━━ DATA EXTRACT

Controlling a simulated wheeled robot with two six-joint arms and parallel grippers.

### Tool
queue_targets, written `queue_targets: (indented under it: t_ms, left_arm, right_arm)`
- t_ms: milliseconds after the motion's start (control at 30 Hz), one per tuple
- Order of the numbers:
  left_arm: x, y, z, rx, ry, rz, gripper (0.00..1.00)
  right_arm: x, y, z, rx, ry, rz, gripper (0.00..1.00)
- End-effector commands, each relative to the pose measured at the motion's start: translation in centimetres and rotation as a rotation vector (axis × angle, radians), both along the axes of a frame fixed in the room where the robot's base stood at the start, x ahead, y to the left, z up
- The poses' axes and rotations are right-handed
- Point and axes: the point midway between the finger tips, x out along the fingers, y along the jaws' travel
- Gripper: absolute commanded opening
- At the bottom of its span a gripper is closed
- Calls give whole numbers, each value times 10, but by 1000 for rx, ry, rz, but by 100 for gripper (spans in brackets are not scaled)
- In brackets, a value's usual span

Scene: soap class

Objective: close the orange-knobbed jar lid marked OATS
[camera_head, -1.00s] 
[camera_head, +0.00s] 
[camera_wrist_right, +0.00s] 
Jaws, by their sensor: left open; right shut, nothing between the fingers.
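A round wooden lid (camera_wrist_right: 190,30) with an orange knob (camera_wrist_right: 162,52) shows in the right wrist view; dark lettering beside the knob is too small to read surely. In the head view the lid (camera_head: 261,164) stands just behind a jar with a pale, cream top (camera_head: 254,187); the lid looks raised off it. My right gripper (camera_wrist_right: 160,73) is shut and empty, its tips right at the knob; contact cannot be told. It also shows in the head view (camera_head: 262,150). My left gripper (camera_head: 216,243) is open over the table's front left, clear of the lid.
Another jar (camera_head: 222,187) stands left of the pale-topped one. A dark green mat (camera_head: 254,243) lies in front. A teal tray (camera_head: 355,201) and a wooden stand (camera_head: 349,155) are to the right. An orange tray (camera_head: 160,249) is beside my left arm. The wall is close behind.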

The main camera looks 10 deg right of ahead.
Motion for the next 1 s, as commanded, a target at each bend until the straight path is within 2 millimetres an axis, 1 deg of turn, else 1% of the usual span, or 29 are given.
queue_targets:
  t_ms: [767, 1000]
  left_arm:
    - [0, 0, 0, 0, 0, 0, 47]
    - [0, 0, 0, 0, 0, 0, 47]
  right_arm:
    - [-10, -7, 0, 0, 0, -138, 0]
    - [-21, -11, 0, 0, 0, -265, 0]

━━━━

**THE PROBLEM**
Everything from the line that contains "- t_ms: milliseconds" to the line that contains "[camera_wrist_right, +0.00s]" must be transcribed exactly, both end lines included.

**WRITTEN ANSWER**
- t_ms: milliseconds after the motion's start (control at 30 Hz), one per tuple
- Order of the numbers:
  left_arm: x, y, z, rx, ry, rz, gripper (0.00..1.00)
  right_arm: x, y, z, rx, ry, rz, gripper (0.00..1.00)
- End-effector commands, each relative to the pose measured at the motion's start: translation in centimetres and rotation as a rotation vector (axis × angle, radians), both along the axes of a frame fixed in the room where the robot's base stood at the start, x ahead, y to the left, z up
- The poses' axes and rotations are right-handed
- Point and axes: the point midway between the finger tips, x out along the fingers, y along the jaws' travel
- Gripper: absolute commanded opening
- At the bottom of its span a gripper is closed
- Calls give whole numbers, each value times 10, but by 1000 for rx, ry, rz, but by 100 for gripper (spans in brackets are not scaled)
- In brackets, a value's usual span

Scene: soap class

Objective: close the orange-knobbed jar lid marked OATS
[camera_head, -1.00s] 
[camera_head, +0.00s] 
[camera_wrist_right, +0.00s] 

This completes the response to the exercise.